* Data listing:
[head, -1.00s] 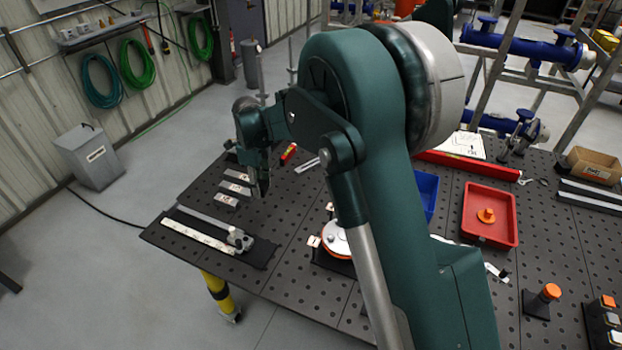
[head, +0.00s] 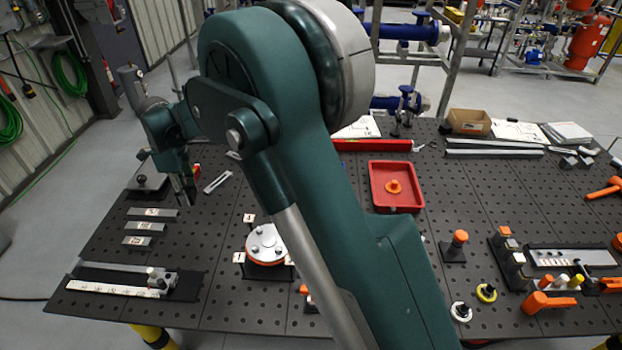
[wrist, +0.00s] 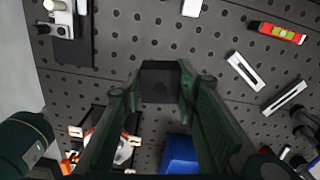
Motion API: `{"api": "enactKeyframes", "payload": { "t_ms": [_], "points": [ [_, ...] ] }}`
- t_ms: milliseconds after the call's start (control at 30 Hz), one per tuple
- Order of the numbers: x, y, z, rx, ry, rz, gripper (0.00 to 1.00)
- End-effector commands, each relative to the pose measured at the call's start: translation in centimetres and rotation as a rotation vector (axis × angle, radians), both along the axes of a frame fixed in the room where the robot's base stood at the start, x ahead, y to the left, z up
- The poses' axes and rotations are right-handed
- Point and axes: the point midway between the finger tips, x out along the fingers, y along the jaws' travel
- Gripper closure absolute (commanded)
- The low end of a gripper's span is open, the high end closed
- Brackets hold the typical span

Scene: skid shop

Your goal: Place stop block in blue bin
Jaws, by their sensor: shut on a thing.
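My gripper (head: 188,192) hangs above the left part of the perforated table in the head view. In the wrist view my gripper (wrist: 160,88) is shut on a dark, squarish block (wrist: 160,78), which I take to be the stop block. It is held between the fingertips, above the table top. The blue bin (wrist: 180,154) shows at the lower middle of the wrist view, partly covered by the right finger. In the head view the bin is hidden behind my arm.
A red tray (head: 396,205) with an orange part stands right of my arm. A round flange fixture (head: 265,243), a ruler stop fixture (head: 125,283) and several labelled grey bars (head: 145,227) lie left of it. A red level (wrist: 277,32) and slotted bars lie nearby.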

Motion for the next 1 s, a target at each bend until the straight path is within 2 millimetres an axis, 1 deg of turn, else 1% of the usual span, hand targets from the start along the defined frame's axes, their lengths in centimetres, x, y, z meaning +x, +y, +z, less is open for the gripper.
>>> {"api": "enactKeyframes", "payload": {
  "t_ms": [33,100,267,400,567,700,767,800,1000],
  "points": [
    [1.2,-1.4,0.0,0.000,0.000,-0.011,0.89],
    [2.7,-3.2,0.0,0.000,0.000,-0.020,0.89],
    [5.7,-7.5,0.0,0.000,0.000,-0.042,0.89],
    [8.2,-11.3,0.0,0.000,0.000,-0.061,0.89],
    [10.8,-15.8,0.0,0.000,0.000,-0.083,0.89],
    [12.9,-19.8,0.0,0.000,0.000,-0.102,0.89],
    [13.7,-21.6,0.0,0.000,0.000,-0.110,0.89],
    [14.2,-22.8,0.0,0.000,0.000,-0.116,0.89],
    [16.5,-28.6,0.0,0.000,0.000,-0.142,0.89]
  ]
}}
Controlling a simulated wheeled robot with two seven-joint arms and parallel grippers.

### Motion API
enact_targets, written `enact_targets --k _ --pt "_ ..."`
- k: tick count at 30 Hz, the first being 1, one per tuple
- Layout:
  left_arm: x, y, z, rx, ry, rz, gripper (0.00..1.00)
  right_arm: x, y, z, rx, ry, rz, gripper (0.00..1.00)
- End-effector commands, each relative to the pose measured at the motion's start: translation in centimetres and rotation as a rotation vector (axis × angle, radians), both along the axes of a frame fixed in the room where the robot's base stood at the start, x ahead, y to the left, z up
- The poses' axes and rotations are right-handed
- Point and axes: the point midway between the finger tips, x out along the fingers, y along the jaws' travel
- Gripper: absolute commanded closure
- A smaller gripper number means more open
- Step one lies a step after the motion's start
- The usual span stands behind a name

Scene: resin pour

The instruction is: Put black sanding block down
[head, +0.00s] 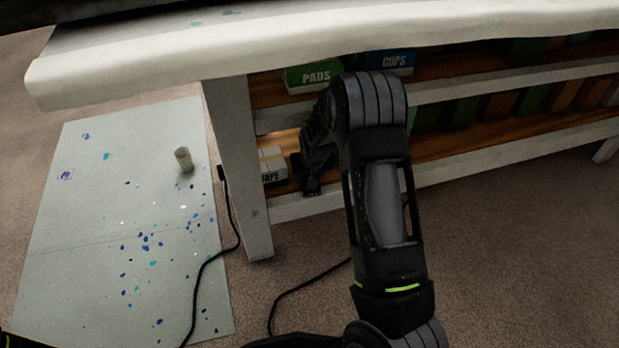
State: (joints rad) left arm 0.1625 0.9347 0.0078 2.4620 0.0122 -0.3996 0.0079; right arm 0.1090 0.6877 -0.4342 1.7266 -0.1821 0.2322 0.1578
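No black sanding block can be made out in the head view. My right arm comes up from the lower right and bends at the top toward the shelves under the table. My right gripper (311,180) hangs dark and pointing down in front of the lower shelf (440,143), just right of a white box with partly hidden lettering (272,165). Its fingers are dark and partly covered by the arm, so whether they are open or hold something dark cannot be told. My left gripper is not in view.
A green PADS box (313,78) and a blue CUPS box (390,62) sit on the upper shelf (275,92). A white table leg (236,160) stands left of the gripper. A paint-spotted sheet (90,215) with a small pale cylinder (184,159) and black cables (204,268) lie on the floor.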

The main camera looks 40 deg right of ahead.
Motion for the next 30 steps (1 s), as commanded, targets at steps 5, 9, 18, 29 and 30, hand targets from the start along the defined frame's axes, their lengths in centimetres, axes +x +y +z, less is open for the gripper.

* Problem:
Take every line from the data that contains the word "commanded".

* Expected output:
- Gripper closure absolute (commanded)
- Gripper: absolute commanded closure
Motion for the next 30 steps (1 s), as commanded, targets at steps 5, 9, 18, 29 and 30, hand targets from the start along the defined frame's axes, their lengths in centimetres, axes +x +y +z, less is open for the gripper.

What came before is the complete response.